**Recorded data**
══════════════════════════════

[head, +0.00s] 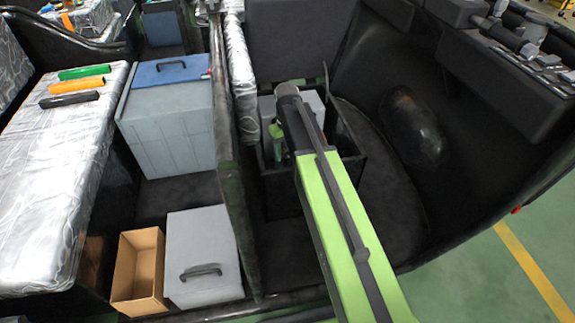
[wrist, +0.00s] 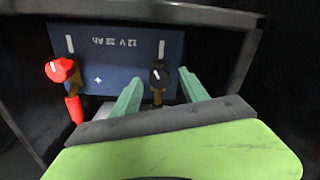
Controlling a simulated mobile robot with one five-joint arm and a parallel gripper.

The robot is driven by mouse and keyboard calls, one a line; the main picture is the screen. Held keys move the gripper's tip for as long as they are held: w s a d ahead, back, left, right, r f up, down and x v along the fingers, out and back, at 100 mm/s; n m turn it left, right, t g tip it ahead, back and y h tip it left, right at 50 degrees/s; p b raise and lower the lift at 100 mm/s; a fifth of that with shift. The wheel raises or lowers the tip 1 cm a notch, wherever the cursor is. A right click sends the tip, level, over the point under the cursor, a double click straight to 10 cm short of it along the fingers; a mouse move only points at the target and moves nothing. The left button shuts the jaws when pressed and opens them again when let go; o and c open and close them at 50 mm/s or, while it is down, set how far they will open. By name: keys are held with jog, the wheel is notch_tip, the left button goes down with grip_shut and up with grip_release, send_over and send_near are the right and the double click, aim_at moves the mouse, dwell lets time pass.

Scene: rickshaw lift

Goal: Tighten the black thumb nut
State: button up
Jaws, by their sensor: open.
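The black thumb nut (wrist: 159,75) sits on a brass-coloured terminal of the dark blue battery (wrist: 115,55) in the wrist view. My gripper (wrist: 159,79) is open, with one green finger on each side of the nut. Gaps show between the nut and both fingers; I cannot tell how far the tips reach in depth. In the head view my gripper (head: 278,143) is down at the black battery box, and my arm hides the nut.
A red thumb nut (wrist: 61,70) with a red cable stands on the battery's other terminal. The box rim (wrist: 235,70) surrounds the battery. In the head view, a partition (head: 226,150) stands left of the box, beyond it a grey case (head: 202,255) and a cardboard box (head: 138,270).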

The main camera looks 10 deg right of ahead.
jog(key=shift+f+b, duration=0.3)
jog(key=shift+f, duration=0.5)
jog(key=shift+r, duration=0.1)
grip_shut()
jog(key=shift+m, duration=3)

══════════════════════════════

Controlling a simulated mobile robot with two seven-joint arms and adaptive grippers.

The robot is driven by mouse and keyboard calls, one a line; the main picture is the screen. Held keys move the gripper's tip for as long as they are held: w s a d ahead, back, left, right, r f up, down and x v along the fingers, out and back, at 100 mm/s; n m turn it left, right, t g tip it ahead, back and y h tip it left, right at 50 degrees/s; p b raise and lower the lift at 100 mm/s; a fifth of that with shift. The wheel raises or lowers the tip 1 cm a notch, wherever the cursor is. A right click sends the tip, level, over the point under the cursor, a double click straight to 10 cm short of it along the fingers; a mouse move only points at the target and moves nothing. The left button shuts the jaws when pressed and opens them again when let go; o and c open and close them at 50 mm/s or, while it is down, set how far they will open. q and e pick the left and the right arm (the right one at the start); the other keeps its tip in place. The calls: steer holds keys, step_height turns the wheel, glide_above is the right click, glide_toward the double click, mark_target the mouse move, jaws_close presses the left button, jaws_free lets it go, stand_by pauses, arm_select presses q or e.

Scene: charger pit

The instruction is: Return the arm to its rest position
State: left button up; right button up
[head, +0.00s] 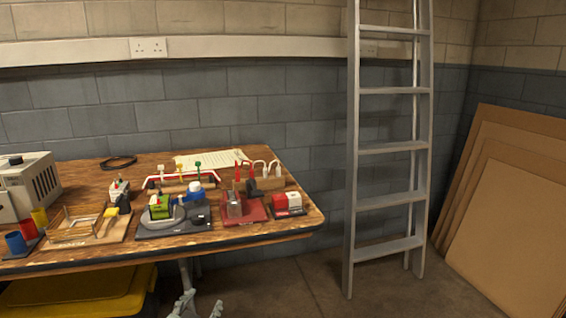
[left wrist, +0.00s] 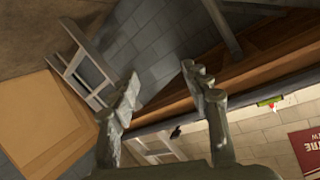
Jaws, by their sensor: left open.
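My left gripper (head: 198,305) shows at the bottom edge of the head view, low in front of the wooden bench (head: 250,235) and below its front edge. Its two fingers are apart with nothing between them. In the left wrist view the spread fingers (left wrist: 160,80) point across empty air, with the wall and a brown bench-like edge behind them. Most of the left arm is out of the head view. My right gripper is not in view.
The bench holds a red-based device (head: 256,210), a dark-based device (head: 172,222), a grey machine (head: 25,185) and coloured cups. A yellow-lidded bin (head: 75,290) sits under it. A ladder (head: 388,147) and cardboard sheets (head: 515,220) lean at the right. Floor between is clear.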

══════════════════════════════

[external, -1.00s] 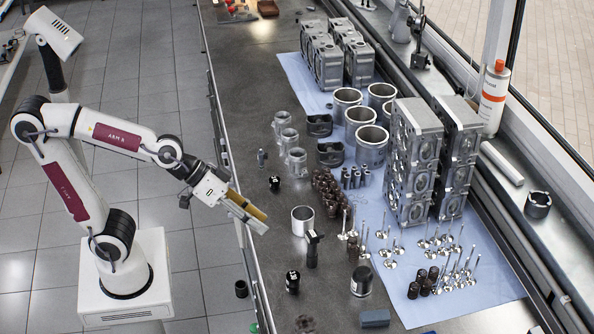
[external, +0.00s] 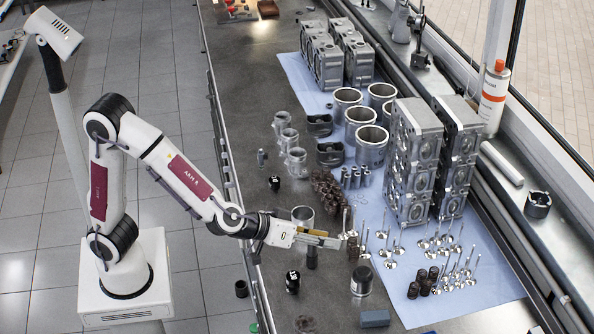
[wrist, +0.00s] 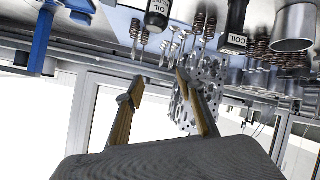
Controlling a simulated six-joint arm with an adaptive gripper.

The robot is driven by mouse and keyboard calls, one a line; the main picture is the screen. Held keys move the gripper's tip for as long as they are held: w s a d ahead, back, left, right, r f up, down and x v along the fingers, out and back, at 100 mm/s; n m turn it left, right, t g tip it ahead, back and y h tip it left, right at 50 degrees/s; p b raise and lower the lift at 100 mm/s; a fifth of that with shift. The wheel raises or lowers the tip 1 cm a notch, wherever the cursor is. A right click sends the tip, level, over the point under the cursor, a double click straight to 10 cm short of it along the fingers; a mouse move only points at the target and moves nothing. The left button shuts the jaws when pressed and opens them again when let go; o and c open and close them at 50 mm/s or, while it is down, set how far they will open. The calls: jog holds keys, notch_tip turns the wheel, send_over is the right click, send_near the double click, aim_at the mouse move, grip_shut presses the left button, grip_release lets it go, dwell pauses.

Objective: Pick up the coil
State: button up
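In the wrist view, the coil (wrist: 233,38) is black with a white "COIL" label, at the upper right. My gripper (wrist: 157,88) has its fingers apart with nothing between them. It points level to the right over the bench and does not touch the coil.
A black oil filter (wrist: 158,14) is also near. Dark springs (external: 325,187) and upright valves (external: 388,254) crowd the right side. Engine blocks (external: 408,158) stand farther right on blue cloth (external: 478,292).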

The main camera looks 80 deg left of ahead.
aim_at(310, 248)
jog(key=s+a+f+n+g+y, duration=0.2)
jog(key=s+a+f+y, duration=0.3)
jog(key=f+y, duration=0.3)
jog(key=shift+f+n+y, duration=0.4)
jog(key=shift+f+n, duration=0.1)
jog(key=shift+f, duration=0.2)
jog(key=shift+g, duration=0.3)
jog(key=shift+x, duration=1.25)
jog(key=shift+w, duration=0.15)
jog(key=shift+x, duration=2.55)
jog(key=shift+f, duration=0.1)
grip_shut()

══════════════════════════════

**Task instructions**
Extract, without any images, the part of the material above that opens with the line containing "[external, +0.00s]" and closes with the line containing "Objective: Pick up the coil", both lines included.

**Exercise output**
[external, +0.00s] 
[wrist, +0.00s] 
Controlling a simulated six-joint arm with an adaptive gripper.

The robot is driven by mouse and keyboard calls, one a line; the main picture is the screen. Held keys move the gripper's tip for as long as they are held: w s a d ahead, back, left, right, r f up, down and x v along the fingers, out and back, at 100 mm/s; n m turn it left, right, t g tip it ahead, back and y h tip it left, right at 50 degrees/s; p b raise and lower the lift at 100 mm/s; a fifth of that with shift. The wheel raises or lowers the tip 1 cm a notch, wherever the cursor is. A right click sends the tip, level, over the point under the cursor, a double click straight to 10 cm short of it along the fingers; a mouse move only points at the target and moves nothing. The left button shuts the jaws when pressed and opens them again when let go; o and c open and close them at 50 mm/s or, while it is down, set how far they will open. The calls: jog holds keys, notch_tip turns the wheel, send_over is the right click, send_near the double click, aim_at the mouse move, grip_shut presses the left button, grip_release lets it go, dwell pauses.

Objective: Pick up the coil

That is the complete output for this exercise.